Este recorrido revela una constante: la importancia del refugio, de las cavernas como vestigios de nuestro paso por el mundo. Habitar esos espacios fue —y sigue siendo— una experiencia estremecedora. Entrar en una cueva es ingresar a la primera matriz, al primer hogar, al primer espacio que nos exigió convivir y proyectar un futuro incierto. Adentrarse en sus pasillos naturales exige una atención plena; sus sonidos despiertan alertas, sus sombras nos enlazan con millones de años de memoria.

Las cuevas fueron también los espacios donde aprendimos a distinguir entre lo natural y lo cultural, entre lo sagrado y lo profano. Allí comenzó la reorganización de nuestra perspectiva como especie. En sus paredes proyectamos lo místico, construimos lo simbólico y conquistamos la expresión gráfica, transformándola en archivo del mundo.

El curador argentino Andrés Gorzycki, en un texto sobre Urvas, escribe:

“Construir refugios no es un gesto exclusivamente humano. Los pájaros tejen nidos con ramas en las copas de los árboles; los topos cavan túneles con sus patas; las hormigas esculpen catedrales de arcilla. Estos actos revelan un instinto compartido con lo orgánico, lo curvo, lo adaptado al cuerpo. Por el contrario, la arquitectura humana, particularmente la moderna, insiste en ángulos rectos, líneas puras y geometrías que demarcan una separación radical de la naturaleza. Gintare Sokelyte borra este límite transformando el museo en una caverna viviente.”

Gintare Sokelyte

Y eso fue exactamente lo que la artista lituana logró construir en el Museo Antonio Paredes Candia, en la ciudad de El Alto. Con yute, estuco, madera y cemento, Sokelyte transformó 180 metros cuadrados en la primera caverna viviente de Latinoamérica. Una estructura que se alza hasta los 8 metros de altura y que requirió tres meses de construcción. Todo ello en medio de trámites burocráticos, cambios de autoridades y oscilaciones de precios provocadas por la inflación. Obstáculos que no solo fueron vencidos, sino que sirvieron para forjar una comunidad artística, tan solidaria como una colonia de hormigas, tan colaborativa como un nido de aves.

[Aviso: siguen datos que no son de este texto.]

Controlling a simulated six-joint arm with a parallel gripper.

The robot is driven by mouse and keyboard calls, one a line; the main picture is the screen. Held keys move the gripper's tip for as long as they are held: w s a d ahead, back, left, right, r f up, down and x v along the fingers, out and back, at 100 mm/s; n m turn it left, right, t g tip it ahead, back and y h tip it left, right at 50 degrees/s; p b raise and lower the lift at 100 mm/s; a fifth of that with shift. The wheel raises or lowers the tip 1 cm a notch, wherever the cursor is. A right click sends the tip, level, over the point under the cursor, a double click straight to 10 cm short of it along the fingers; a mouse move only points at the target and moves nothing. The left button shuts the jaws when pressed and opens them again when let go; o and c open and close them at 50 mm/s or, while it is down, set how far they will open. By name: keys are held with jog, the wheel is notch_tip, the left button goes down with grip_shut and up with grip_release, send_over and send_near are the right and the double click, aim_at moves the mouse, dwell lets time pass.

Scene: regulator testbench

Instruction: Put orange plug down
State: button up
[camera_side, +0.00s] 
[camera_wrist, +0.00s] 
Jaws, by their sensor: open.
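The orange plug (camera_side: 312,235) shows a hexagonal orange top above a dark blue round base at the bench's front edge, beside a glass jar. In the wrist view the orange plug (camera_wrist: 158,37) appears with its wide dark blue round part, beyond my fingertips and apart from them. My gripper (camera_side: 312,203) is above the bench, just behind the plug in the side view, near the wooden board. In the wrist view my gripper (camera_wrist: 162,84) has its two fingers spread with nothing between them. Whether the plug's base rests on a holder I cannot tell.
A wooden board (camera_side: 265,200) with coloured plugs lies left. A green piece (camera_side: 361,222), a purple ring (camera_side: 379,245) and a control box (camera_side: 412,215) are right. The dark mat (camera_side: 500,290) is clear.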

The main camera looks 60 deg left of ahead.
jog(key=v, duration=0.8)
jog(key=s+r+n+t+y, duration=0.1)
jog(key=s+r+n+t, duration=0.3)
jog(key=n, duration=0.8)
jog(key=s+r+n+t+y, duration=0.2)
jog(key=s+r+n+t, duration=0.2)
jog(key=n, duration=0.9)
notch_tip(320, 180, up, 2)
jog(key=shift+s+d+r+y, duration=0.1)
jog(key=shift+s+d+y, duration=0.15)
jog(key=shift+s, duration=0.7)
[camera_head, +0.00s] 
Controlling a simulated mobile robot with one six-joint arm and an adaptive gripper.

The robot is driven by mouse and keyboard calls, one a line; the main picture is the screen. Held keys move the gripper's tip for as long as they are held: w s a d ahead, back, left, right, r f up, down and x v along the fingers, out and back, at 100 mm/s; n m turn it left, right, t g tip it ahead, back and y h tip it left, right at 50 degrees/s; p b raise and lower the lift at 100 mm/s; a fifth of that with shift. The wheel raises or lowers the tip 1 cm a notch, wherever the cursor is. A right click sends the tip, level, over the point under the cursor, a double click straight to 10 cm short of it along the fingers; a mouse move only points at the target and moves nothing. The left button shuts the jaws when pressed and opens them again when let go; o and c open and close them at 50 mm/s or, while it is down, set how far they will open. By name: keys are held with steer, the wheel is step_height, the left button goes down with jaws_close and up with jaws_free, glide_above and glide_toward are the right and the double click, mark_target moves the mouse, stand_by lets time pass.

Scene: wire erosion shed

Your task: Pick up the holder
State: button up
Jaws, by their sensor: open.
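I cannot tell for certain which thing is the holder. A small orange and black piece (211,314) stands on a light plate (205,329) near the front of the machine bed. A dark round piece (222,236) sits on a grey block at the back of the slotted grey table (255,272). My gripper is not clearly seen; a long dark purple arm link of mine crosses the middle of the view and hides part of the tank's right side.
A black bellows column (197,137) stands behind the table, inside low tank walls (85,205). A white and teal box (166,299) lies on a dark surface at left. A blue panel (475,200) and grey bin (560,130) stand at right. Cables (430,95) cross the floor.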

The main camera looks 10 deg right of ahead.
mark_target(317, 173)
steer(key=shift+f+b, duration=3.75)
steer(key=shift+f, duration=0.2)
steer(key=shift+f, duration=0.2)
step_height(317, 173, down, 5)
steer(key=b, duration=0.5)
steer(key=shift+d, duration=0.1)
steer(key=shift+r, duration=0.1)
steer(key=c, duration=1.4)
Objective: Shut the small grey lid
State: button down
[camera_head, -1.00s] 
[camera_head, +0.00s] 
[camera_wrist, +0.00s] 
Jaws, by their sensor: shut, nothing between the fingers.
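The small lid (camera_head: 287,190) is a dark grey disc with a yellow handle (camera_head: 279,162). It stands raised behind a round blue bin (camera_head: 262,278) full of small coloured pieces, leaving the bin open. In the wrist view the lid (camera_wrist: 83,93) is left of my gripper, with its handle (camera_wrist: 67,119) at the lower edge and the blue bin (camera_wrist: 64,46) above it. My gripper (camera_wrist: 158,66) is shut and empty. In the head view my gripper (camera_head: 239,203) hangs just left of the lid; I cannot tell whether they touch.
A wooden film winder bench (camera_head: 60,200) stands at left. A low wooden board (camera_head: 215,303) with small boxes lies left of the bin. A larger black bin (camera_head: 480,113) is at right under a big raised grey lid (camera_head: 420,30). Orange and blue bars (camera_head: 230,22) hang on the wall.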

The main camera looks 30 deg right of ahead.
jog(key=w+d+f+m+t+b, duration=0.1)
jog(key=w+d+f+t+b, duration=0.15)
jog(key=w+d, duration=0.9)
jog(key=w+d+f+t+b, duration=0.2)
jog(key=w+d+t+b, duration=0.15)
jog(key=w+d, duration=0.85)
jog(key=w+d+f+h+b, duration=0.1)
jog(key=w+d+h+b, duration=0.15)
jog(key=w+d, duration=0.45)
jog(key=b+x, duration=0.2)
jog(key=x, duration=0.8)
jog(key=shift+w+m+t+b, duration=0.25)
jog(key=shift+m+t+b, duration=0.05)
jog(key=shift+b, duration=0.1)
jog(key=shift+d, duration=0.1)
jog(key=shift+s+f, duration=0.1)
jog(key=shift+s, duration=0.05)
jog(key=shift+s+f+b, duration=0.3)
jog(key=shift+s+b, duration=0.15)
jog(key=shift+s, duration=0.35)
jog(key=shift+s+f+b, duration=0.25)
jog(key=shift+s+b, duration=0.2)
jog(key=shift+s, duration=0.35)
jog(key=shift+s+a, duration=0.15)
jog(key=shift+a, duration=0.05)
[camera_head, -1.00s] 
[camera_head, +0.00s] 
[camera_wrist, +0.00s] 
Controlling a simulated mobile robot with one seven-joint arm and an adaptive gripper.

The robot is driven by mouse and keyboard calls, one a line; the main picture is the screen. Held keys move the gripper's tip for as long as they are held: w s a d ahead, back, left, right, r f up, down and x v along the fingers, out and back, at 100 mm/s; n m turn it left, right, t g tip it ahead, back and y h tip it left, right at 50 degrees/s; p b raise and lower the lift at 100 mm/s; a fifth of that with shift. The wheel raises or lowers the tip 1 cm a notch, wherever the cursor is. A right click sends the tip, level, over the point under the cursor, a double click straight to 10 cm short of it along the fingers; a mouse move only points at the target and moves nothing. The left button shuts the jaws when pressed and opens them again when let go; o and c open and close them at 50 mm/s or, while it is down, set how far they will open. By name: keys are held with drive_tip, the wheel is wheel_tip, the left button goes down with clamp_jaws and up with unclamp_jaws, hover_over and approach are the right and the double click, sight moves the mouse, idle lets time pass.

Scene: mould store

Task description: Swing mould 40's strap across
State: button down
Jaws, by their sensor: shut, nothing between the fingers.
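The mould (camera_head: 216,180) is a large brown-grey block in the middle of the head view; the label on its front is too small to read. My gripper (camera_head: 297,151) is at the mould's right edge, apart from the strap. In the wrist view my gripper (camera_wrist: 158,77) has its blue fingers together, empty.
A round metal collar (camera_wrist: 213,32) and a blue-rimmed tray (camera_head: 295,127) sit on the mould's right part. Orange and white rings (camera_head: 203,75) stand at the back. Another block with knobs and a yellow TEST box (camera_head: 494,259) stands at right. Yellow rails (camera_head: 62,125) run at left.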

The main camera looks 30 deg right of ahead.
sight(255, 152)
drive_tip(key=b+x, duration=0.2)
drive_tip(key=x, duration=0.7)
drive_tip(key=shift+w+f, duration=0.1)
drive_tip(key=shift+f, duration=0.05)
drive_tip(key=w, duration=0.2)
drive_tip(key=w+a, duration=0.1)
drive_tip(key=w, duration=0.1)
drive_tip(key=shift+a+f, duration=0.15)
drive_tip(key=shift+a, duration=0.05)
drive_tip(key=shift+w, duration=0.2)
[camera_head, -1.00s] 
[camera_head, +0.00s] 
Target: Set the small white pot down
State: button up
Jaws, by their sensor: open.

Junto a Sokelyte trabajaron el artista alemán Jonathan Creutzberg y los artistas bolivianos Itha Cecilia Yujra Maranin, Indira Huallpara Ticona, Ariel Geron Mamani Chambilia, Tony Villano, La Roja (Mariel Sheriff S.), Simón Carpintero, Eduardo Villalba, Roberto Arturo Barboza Torrez y Maximiliano Siñani.

La instalación de Urvas nos invita a una conversación íntima con la caverna. Nos propone una relectura del museo como cuerpo vivo. Las vigas del edificio, que normalmente pasan desapercibidas, se extienden ahora como costillas que protegen y abrazan el espacio. Las paredes, recubiertas de cemento, acogen también pinturas de Sokelyte, que evocan un primitivismo figurativo que roza lo abstracto, en perfecta sintonía con la atmósfera del refugio.

Urvas no es solo una obra. Es una experiencia inmersiva, un llamado a recordar el gesto original de habitar. En sus muros resuena la memoria de una humanidad que, al construir su primer refugio, dio los primeros pasos hacia la cultura. Como lo hicimos en Wonderwerk, como lo soñamos en Altamira, hoy volvemos a una caverna para, quizás, volver a empezar.